# start of Data supplied

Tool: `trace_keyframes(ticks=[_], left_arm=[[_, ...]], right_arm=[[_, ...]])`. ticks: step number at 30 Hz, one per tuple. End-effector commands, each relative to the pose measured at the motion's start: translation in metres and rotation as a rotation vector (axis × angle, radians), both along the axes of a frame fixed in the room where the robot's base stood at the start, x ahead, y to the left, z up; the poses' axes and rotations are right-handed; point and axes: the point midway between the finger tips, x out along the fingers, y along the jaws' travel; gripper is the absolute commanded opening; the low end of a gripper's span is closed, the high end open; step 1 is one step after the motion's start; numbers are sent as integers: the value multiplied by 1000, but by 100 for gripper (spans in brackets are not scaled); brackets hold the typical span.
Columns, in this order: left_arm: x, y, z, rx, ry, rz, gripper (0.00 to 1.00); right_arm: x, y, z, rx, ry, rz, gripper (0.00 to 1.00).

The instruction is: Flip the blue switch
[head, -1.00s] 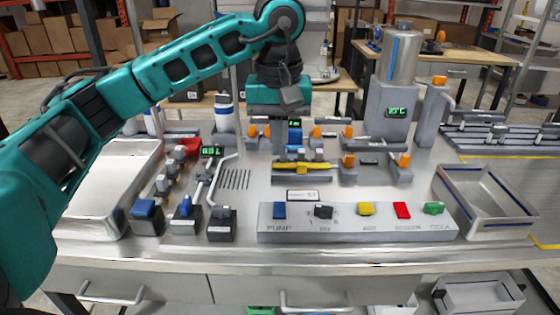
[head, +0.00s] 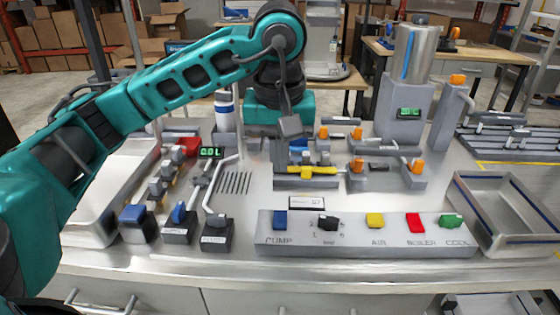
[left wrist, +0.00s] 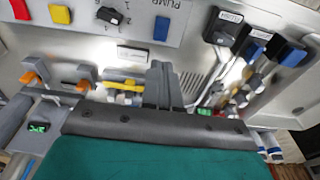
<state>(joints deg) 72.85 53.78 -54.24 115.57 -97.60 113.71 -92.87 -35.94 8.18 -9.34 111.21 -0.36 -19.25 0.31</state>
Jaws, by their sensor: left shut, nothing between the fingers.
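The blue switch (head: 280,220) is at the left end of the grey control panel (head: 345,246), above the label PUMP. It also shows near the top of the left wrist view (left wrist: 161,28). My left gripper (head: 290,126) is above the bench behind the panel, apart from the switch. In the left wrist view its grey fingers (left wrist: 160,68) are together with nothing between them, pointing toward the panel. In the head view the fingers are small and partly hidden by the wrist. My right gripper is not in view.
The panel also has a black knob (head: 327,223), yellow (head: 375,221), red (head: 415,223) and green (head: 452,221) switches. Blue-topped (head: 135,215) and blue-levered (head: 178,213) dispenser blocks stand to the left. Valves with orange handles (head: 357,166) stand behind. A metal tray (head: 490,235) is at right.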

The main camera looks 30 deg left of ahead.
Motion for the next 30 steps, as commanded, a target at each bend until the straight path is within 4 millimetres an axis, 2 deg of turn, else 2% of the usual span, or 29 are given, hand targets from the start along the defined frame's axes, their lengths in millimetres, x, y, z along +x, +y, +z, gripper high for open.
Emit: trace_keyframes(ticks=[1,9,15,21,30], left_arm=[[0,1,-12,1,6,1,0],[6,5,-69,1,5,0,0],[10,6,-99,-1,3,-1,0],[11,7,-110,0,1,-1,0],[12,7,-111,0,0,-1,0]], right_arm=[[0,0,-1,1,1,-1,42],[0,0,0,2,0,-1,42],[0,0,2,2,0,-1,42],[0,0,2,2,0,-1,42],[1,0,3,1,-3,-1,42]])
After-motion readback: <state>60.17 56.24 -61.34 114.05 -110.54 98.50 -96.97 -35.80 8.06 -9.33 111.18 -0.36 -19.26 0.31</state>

# end of Data supplied
# start of Data supplied

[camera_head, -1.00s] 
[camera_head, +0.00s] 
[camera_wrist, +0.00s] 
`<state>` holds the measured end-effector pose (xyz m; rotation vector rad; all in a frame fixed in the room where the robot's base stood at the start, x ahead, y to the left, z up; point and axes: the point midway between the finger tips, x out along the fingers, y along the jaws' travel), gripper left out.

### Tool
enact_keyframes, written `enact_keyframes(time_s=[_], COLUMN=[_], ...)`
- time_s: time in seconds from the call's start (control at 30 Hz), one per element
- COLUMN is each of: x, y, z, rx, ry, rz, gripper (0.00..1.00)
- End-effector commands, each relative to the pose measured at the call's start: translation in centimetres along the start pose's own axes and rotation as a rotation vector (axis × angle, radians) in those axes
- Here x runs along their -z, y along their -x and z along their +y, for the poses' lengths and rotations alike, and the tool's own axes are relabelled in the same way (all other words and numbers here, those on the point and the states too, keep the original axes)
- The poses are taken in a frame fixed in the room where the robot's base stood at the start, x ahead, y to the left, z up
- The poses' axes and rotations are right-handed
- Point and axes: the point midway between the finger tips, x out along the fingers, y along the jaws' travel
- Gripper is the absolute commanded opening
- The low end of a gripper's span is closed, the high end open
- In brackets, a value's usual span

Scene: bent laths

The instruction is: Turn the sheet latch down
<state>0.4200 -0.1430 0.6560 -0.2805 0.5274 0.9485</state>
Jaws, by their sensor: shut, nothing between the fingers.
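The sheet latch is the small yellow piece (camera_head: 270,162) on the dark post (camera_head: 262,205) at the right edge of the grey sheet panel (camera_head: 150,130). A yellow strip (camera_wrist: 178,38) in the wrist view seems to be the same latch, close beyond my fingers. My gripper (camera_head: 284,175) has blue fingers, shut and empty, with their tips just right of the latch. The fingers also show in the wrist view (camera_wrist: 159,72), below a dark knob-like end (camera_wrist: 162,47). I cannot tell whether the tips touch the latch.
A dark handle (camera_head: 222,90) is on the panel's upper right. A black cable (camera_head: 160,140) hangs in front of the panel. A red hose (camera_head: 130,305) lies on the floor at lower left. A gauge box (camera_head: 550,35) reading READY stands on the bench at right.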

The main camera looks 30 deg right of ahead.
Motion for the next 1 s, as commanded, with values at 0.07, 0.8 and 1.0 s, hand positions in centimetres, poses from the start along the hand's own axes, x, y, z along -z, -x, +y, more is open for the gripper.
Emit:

# end of Data supplied

What is being asked ::
From the records above, pull out every line containing the word "base".

Written answer ::
Tool: `trace_keyframes(ticks=[_], left_arm=[[_, ...]], right_arm=[[_, ...]])`. ticks: step number at 30 Hz, one per tuple. End-effector commands, each relative to the pose measured at the motion's start: translation in metres and rotation as a rotation vector (axis × angle, radians), both along the axes of a frame fixed in the room where the robot's base stood at the start, x ahead, y to the left, z up; the poses' axes and rotations are right-handed; point and axes: the point midway between the finger tips, x out along the fingers, y along the jaws' travel; gripper is the absolute commanded opening; the low end of a gripper's span is closed, the high end open; step 1 is one step after the motion's start; numbers are sent as integers: the value multiplied by 1000, but by 100 for gripper (spans in brackets are not scaled); brackets hold the typical span.
`<state>` holds the measured end-effector pose (xyz m; rotation vector rad; all in a frame fixed in the room where the robot's base stood at the start, x ahead, y to the left, z up; point and axes: the point midway between the finger tips, x out along the fingers, y along the jaws' travel), gripper left out.
- The poses are taken in a frame fixed in the room where the robot's base stood at the start, x ahead, y to the left, z up

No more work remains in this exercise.